Long-Term Behavior of a Geosynthetic Reinforced Soil Integrated Bridge System in Hawaii

Abstract

A 109.5-Ft-long Geosynthetic Reinforced Soil Integrated Bridge System (GRS-IBS) in Hawaii was instrumented to measure superstructure strains, vertical pressures below the footing, lateral pressures behind the end wall and modular block facing, and lateral displacements of the facing. Field surveys were also performed to measure the bridge footing settlement. The field data showed that: (1) with time the superstructure compressive concrete strains gradually increased and the end wall lateral pressures gradually decreased, evidence of superstructure concrete creep and shrinkage; (2) three years after construction, the total footing settlement was ≈ 1.2 in.; and (3) the bridge superstructure undergoes daily and seasonal thermal expansion and contraction cycles. Also seasonally, the vertical pressures beneath the footing, lateral pressures behind the end walls, and superstructure strains fluctuate cyclically.

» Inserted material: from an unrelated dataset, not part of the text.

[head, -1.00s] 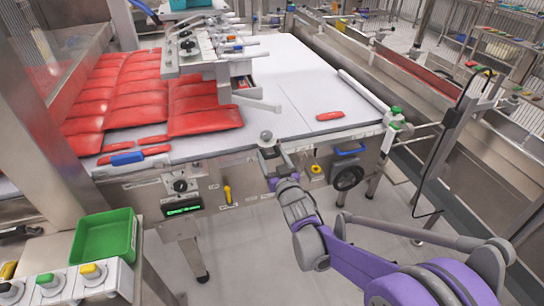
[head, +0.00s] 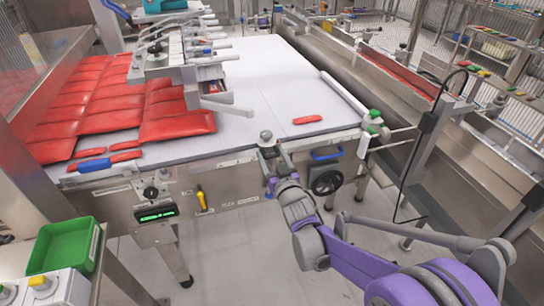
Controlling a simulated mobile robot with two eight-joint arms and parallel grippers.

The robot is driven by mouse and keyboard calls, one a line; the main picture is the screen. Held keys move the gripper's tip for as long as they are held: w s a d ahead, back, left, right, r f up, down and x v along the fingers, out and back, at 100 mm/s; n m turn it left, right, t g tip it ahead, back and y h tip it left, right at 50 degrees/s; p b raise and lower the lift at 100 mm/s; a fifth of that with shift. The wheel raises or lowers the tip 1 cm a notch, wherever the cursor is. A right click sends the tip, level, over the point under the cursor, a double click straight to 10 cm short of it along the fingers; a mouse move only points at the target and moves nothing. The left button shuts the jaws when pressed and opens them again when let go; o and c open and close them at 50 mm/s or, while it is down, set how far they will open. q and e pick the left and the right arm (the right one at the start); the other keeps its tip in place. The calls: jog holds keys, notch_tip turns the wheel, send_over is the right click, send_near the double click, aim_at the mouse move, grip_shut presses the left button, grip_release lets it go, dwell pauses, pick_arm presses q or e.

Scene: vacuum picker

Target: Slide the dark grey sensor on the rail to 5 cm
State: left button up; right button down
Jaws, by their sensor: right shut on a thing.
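The sensor (head: 266,138) shows as a small grey piece with a rounded top at the front edge of the white table. It sits by the metal rail (head: 237,161) along that edge, right of the yellow lever. My right gripper (head: 270,156) is shut on its lower part, reaching in from the lower right. The fingers hide much of the sensor body, and any scale marks are too small to read. My left gripper is out of view.
Red packs (head: 178,125) fill the left of the white table (head: 265,85); one red pack (head: 307,120) lies right. A handwheel (head: 328,180) and blue handle (head: 327,154) are right of my gripper. A green tray (head: 62,247) stands lower left.

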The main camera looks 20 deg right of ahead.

The vertical footing pressure closest to the stream experienced the greatest daily pressure fluctuation (≈ 2500−3000 psf), while the one nearest the end wall experienced the least. Based on the results of cyclic triaxial tests on a basalt aggregate similar to the GRS backfill to estimate permanent deformation of the abutment due to daily pressure fluctuations, it was estimated that the permanent strain ≈ 1%, comparable to what was observed in the bridge footing. After three years, the total settlement is about 1.6% of the GRS abutment height; ≈ 0.7% of this is due to the structure dead weight and the remaining 0.9% is due to cyclic loading, consistent with the 1% cyclic strain from laboratory permanent deformation tests.